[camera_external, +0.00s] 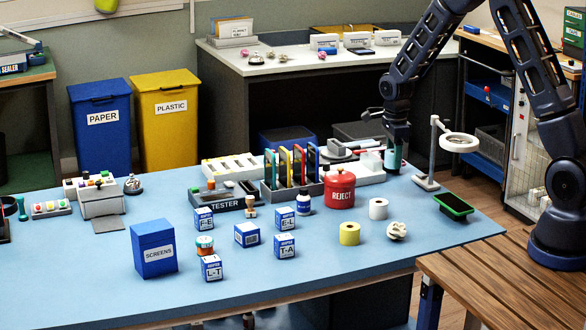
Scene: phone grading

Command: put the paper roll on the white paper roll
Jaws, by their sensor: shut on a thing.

* * *

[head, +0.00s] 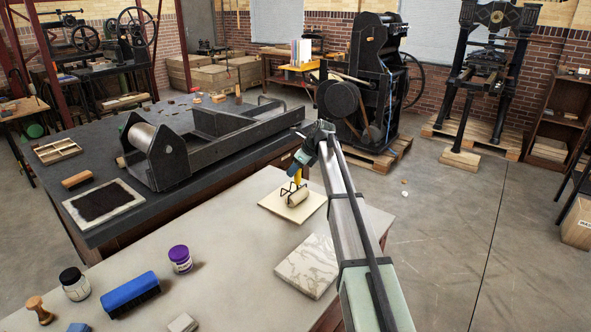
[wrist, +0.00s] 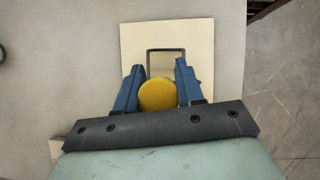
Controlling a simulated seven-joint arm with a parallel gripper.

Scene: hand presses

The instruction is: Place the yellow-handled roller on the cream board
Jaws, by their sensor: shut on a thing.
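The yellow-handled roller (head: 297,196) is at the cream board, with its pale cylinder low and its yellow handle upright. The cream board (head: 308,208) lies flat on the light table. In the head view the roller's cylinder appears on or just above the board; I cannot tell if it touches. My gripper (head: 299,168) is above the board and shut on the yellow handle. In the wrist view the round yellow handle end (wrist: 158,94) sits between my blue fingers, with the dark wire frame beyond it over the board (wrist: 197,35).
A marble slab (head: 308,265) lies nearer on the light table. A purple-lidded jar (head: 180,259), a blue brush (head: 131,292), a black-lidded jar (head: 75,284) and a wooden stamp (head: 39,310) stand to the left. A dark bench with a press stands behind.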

REQUIREMENT: Pictures should be left out. Retype only the run of lines from the line containing "[wrist, +0.00s]" to the line containing "The instruction is: Place", inclusive.

EXERCISE ANSWER:
[wrist, +0.00s] 
Controlling a simulated seven-joint arm with a parallel gripper.

Scene: hand presses

The instruction is: Place the yellow-handled roller on the cream board

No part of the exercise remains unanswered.